== What is being asked ==
Pull out all lines from the listing below in which the word "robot" appears.
<<<<
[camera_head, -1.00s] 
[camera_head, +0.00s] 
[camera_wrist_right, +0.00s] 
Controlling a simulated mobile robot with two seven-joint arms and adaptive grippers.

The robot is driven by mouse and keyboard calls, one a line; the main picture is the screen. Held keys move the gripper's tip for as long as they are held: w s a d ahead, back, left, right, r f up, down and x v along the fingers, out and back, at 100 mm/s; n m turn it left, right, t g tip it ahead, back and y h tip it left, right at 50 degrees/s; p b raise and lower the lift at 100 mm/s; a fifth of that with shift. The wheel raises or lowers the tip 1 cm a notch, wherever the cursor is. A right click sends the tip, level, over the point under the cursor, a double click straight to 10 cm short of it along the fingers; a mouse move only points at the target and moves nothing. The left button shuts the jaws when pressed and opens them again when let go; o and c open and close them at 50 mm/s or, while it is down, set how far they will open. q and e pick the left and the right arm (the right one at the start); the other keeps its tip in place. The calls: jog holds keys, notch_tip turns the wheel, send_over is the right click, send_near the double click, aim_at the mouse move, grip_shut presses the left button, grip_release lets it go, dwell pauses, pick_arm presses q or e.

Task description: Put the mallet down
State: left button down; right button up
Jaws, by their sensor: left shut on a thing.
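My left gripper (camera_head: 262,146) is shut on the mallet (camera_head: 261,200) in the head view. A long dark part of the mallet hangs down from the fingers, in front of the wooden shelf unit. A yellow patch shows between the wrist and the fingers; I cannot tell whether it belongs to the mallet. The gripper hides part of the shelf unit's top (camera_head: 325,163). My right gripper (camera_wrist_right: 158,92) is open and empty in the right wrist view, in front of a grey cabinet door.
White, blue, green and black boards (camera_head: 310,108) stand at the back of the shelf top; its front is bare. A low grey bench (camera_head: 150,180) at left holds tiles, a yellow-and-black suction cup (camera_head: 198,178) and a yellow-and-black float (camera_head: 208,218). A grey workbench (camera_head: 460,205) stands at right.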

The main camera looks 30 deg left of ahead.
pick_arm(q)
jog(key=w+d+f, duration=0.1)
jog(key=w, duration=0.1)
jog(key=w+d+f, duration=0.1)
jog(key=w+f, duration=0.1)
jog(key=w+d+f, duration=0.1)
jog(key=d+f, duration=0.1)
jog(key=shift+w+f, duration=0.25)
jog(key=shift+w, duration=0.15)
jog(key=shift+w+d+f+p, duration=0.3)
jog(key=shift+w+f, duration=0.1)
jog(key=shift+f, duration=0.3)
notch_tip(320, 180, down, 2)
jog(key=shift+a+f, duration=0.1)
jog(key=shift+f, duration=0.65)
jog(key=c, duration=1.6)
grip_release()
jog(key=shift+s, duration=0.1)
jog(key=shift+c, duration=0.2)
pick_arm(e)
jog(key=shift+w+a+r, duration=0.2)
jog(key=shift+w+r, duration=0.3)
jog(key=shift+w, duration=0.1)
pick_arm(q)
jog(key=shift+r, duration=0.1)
>>>>
== Exercise output ==
Controlling a simulated mobile robot with two seven-joint arms and adaptive grippers.
The robot is driven by mouse and keyboard calls, one a line; the main picture is the screen. Held keys move the gripper's tip for as long as they are held: w s a d ahead, back, left, right, r f up, down and x v along the fingers, out and back, at 100 mm/s; n m turn it left, right, t g tip it ahead, back and y h tip it left, right at 50 degrees/s; p b raise and lower the lift at 100 mm/s; a fifth of that with shift. The wheel raises or lowers the tip 1 cm a notch, wherever the cursor is. A right click sends the tip, level, over the point under the cursor, a double click straight to 10 cm short of it along the fingers; a mouse move only points at the target and moves nothing. The left button shuts the jaws when pressed and opens them again when let go; o and c open and close them at 50 mm/s or, while it is down, set how far they will open. q and e pick the left and the right arm (the right one at the start); the other keeps its tip in place. The calls: jog holds keys, notch_tip turns the wheel, send_over is the right click, send_near the double click, aim_at the mouse move, grip_shut presses the left button, grip_release lets it go, dwell pauses, pick_arm presses q or e.

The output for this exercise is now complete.